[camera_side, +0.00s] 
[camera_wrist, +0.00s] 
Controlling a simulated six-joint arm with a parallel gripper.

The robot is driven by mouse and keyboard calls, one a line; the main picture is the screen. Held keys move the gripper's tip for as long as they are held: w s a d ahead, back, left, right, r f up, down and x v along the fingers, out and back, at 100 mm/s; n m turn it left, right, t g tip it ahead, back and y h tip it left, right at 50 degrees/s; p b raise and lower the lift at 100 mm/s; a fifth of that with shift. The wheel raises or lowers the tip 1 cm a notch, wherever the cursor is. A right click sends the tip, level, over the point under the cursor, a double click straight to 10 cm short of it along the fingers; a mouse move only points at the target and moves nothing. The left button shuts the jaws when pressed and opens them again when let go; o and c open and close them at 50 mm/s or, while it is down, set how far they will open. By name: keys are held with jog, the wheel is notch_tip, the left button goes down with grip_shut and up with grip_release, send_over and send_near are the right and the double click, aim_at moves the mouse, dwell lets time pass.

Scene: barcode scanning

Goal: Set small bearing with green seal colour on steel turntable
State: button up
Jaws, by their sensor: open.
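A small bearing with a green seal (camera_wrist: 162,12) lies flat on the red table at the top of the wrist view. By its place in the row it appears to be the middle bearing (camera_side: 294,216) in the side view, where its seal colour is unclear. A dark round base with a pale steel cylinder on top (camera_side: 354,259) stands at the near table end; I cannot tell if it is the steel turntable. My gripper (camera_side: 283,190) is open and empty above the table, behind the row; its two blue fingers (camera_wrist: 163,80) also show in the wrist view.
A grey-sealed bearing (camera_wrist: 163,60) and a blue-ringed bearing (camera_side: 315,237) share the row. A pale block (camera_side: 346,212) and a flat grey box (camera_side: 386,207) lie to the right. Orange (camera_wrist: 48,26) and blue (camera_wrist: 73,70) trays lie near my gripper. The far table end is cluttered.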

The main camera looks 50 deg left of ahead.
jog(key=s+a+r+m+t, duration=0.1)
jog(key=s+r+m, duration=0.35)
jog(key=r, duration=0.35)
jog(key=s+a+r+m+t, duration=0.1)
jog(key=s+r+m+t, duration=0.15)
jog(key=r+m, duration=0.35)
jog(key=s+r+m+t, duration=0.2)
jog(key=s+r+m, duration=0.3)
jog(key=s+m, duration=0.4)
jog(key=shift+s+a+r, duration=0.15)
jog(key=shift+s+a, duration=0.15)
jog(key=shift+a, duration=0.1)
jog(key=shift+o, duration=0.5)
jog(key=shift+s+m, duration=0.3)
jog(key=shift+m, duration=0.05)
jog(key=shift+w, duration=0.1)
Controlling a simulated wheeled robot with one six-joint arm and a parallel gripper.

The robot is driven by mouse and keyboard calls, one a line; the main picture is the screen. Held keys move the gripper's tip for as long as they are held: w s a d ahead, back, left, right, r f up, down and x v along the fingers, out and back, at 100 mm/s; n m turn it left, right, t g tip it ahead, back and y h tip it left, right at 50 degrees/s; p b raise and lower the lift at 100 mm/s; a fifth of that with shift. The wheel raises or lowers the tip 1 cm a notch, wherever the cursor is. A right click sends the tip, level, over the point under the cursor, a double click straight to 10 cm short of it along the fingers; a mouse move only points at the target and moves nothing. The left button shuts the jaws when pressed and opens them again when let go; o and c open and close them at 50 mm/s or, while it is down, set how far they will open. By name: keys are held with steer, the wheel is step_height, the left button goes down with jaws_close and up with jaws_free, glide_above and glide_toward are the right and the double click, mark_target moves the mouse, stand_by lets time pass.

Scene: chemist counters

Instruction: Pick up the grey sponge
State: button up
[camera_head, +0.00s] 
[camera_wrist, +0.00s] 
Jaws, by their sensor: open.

---

Return the line that contains "Instruction: Pick up the grey sponge" along with every line after it through the end of the entries, exactly, adding nothing.

Instruction: Pick up the grey sponge
State: button up
[camera_head, +0.00s] 
[camera_wrist, +0.00s] 
Jaws, by their sensor: open.

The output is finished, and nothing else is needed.